Wednesday, July 15, 2009

FRBR Entities - Group 1



I've been plugging away at Robert Maxwell's FRBR: A Guide for the Perplexed for the last few weeks so that I could write a review of it in this blog. I've just finished the section on Group 1, the section with which many are most familiar: Work, Expression, Manifestation, Item. I've seen it written as WEMI which is helpful because it is very easy (for me at least) to confuse Expression and Manifestation.

FRBR (Functional Requirements for Bibliographic Records) is not easy to understand, but I feel this book has helped me a lot. However, the book hasn't helped enough for me to explain FRBR very well to others. Or maybe FRBR is just not easily explainable. It is, after all, a conceptual model that explains relationships. Attempts at making FRBR concrete by creating diagrams can make it look even more complicated. So here's my understanding of how the Group 1 entities relate to each other.

A Work is an idea, a thought, a creation - not written, not spoken. It doesn't refer to a concrete item.

The Expression of a Work is also conceptual, not concrete. If we are ultimately talking about a book, the Work can be Expressed in English or French or Chinese or another language. Two different translations into French are two different Expressions.

With Manifestation, we approach actual things we can hold in our hands. The English language publication of a book by HarperCollins is a Manifestation. The English language publication of the same content by Bantam paperbacks is a different Manifestation. At this point, we're not talking about a single book, but the entire run. A Manifestation is what we catalog. A bibliographic record represents a Manifestation.
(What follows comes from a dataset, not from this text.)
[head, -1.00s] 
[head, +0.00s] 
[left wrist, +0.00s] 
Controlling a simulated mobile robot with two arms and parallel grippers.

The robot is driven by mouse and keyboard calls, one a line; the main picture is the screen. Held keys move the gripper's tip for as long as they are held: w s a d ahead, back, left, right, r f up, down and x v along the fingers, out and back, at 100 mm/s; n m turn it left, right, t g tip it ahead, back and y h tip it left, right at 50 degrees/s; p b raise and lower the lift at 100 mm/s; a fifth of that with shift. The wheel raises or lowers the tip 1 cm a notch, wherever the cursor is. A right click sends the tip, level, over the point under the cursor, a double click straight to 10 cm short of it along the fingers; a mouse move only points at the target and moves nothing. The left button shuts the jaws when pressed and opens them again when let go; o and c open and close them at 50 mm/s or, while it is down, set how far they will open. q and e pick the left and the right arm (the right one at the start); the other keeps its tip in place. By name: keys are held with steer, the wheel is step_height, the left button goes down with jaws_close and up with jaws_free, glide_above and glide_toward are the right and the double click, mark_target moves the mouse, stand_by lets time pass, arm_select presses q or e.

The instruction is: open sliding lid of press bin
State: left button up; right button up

What I'm still confused about, is how the audiobook of this Work fits in here. Is the oral version a different Expression or a different Manifestation? Maxwell says that "... as currently written, FRBR does not deal well with genre/form relationships with Group 1 entities." Maybe that's the problem.
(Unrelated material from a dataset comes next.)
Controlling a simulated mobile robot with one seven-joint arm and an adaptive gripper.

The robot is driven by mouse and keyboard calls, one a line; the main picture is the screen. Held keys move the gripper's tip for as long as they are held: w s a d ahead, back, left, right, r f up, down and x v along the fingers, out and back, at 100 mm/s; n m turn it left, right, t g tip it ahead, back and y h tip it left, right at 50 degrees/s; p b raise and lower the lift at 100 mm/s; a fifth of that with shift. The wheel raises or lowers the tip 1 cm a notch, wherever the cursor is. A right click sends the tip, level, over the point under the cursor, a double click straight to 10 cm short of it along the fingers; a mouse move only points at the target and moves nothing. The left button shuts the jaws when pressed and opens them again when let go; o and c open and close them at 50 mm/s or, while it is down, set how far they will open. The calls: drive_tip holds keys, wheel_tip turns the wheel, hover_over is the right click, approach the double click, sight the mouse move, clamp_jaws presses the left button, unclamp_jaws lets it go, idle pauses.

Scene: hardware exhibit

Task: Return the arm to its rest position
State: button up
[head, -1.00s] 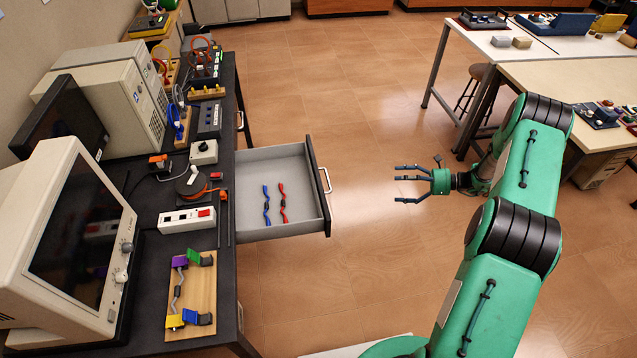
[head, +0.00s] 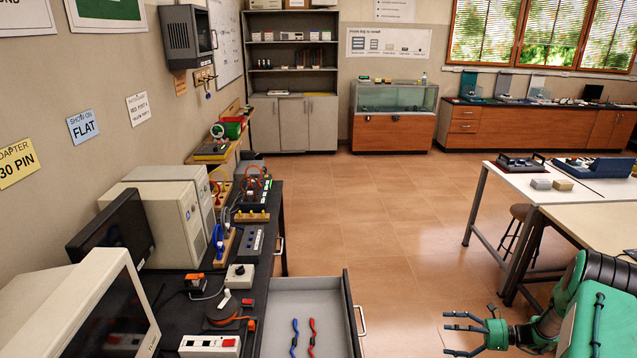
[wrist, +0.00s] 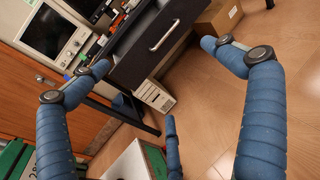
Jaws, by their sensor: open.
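My green arm (head: 600,318) reaches in from the lower right of the head view. My gripper (head: 470,332) is open and empty over the floor, its fingers pointing left, apart from the open drawer (head: 345,310). In the wrist view the blue fingers (wrist: 168,100) are spread wide with nothing between them. Past them the drawer front and its handle (wrist: 163,36) show at the top.
The drawer sticks out from the black bench (head: 190,300) and holds a blue cable (head: 294,338) and a red cable (head: 312,338). White tables (head: 560,195) and a stool (head: 520,215) stand right. The floor (head: 380,220) between is clear.

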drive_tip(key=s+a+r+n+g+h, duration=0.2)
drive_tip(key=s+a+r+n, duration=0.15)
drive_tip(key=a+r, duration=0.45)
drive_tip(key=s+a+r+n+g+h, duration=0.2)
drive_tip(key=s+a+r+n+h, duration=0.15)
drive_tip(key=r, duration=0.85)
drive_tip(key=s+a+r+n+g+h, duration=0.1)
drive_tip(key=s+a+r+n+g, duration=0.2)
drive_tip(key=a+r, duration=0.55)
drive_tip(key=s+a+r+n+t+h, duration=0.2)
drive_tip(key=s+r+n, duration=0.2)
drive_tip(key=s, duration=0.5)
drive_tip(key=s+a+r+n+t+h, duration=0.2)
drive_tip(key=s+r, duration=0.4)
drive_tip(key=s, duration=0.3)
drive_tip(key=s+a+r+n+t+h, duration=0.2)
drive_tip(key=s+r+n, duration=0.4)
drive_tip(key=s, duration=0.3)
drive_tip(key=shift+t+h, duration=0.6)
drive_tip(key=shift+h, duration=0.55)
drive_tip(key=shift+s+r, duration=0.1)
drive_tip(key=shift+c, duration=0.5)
An Item is something we can all grasp - literally as well as figuratively. We can purchase one Item of a Manifestation. We can catalog it, classify it and put it in our library.
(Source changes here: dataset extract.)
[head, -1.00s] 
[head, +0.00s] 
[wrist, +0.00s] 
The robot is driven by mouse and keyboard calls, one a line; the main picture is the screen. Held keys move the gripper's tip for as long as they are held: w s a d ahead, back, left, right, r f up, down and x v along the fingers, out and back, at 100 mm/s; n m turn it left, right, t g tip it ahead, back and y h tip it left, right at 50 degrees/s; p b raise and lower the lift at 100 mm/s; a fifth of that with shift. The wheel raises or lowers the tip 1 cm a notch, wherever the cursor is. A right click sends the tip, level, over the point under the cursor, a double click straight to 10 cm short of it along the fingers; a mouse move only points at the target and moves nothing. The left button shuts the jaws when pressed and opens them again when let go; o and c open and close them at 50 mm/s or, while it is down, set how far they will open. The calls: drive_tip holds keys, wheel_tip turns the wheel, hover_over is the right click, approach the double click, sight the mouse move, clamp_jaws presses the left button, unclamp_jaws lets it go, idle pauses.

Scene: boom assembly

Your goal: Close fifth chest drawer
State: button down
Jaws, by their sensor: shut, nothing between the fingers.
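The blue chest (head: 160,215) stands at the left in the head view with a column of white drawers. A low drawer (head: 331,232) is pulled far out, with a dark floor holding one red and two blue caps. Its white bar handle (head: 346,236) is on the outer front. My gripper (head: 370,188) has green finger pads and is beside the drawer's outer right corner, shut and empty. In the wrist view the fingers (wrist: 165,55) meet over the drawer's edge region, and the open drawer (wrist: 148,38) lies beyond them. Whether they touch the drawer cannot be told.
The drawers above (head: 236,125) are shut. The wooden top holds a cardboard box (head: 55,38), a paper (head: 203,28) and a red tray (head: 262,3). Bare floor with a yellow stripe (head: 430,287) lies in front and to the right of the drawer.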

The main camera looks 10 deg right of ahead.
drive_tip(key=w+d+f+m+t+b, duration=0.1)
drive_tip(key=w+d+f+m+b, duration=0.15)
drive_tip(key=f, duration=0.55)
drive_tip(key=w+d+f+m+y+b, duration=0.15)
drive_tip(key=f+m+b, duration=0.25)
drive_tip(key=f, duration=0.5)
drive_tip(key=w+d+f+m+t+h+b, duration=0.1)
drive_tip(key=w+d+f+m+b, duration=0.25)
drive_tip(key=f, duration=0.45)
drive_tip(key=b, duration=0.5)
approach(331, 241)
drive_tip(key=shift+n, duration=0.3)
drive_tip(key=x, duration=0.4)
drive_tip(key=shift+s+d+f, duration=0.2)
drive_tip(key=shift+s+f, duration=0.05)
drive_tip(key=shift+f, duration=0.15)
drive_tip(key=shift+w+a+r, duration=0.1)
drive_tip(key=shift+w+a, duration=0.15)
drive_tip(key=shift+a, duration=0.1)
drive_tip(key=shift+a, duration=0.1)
There's a lot more to FRBR than what I've described above. All of these entities have attributes such as title, form, date, other distinguishing characteristics. All attributes of Work are also attribute of Expression plus some additional ones. Fortunately, not all available attributes will apply to every entity.

As he explains each entity and its attributes, Maxwell sometimes points out difficulties or problems with the model. As I look at the FRBR diagrams and try to follow the relationships, I have to wonder who figured this out?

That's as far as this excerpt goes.